* [Given problem] Restate the opening lines of the material below word for word, stopping after the line that contains "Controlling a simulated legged".

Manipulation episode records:
____________

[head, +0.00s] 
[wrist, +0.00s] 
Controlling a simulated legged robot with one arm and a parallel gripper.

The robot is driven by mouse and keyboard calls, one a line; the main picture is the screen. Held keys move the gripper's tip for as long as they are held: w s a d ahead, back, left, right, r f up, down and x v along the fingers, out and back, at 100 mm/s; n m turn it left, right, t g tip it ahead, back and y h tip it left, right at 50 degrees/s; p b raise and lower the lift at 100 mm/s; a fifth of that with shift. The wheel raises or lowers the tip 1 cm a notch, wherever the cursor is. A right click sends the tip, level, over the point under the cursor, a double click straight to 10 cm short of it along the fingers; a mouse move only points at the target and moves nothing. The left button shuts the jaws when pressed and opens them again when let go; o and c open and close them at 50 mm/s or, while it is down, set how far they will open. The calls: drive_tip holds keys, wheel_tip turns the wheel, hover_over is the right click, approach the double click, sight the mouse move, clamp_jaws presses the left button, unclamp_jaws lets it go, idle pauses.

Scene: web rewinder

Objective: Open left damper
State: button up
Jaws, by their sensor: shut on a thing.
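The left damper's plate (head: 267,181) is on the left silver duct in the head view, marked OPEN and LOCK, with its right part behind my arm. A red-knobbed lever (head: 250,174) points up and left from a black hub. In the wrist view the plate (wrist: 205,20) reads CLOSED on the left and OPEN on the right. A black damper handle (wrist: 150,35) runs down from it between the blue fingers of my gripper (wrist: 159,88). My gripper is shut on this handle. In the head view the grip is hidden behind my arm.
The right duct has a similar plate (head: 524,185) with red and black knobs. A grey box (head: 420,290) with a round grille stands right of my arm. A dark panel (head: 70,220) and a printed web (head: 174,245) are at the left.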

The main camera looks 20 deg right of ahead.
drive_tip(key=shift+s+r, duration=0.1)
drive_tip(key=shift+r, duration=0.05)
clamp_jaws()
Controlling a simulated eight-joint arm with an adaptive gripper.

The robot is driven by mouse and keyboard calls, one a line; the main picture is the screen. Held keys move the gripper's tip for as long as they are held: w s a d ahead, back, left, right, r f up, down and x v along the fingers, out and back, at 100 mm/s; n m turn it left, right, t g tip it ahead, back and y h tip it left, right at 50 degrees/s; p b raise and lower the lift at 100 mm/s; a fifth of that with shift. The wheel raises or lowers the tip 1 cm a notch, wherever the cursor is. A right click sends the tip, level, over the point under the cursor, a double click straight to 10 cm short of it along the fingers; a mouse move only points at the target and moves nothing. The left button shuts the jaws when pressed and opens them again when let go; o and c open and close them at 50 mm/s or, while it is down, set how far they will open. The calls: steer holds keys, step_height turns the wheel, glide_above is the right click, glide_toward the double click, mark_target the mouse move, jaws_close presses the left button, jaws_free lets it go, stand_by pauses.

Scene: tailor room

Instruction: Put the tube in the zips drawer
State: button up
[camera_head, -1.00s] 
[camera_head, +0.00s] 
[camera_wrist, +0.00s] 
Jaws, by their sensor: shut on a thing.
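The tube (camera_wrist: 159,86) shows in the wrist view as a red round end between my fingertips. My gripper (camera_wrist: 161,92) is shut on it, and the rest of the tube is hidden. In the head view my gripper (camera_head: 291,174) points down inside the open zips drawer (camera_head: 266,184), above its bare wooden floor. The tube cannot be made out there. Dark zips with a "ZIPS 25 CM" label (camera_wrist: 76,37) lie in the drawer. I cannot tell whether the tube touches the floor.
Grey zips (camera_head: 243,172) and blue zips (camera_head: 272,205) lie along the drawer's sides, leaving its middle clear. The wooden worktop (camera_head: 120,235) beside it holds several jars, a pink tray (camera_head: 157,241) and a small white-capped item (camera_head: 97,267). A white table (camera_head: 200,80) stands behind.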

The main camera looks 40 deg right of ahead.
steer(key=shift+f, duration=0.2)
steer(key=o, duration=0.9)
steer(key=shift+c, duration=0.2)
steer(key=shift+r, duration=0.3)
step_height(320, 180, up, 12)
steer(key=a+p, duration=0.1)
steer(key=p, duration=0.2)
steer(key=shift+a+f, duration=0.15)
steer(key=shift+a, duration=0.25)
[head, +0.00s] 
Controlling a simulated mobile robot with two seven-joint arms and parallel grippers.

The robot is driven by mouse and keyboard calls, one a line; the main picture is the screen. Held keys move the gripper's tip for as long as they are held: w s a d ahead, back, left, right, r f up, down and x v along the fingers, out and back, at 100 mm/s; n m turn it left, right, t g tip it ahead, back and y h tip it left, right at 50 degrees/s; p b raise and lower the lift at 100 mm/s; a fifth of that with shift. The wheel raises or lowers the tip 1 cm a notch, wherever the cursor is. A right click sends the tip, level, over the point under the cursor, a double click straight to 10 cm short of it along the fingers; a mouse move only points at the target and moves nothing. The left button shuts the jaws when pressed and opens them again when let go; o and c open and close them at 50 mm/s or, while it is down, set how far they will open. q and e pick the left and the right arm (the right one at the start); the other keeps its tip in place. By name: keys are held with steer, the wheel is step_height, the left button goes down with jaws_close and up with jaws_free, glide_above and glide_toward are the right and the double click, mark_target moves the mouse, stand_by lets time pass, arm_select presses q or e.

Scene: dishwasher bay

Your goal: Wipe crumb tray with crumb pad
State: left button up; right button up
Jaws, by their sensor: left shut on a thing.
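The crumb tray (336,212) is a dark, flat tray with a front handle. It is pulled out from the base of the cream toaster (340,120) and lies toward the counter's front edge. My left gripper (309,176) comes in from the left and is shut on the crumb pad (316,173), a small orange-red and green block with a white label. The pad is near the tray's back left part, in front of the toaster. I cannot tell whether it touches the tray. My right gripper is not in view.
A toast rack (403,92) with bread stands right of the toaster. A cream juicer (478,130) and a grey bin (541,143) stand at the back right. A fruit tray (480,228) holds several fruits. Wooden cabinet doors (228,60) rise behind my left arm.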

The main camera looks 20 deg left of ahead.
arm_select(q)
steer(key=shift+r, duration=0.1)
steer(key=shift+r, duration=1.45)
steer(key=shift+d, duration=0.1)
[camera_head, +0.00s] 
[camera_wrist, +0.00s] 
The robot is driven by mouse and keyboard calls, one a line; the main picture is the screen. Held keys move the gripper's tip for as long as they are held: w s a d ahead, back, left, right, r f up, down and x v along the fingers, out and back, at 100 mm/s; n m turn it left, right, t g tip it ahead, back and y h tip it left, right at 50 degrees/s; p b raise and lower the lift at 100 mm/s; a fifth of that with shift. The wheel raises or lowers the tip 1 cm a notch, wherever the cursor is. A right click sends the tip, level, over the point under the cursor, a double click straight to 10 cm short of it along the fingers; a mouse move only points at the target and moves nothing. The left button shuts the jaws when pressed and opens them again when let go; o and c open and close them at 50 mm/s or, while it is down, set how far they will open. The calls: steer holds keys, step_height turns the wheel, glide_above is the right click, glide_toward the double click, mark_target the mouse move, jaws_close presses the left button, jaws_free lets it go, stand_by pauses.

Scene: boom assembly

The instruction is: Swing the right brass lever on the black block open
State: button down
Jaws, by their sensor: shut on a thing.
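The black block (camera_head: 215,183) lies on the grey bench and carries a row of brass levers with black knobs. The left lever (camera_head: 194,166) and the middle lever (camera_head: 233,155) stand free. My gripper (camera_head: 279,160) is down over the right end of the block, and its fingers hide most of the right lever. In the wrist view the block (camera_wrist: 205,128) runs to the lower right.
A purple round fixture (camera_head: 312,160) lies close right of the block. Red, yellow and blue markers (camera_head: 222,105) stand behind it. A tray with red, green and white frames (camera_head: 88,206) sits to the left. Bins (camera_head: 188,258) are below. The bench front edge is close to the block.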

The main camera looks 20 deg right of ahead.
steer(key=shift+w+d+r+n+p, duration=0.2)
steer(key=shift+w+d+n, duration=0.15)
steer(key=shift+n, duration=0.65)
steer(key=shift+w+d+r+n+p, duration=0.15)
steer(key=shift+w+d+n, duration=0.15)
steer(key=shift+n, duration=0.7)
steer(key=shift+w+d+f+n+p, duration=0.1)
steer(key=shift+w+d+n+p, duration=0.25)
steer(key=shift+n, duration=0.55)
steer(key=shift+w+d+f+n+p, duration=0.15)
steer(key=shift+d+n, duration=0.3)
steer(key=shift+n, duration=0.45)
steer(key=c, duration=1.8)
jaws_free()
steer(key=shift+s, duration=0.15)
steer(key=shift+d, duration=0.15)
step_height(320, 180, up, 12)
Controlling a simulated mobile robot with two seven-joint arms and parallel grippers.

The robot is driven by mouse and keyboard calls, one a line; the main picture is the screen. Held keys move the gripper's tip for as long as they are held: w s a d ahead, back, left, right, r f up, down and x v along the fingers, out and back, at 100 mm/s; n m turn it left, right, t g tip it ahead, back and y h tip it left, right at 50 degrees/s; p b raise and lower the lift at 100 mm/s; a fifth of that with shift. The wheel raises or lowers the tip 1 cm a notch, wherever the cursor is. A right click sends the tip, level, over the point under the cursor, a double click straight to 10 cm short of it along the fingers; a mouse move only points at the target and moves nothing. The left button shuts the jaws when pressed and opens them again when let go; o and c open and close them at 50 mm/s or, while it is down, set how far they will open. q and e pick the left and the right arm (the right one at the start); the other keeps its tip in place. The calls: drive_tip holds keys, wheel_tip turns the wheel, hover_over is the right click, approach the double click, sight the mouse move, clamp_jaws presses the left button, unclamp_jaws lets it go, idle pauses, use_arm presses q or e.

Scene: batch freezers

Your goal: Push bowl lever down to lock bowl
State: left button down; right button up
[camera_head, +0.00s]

____________

* [Final result]
[head, +0.00s] 
[wrist, +0.00s] 
Controlling a simulated legged robot with one arm and a parallel gripper.

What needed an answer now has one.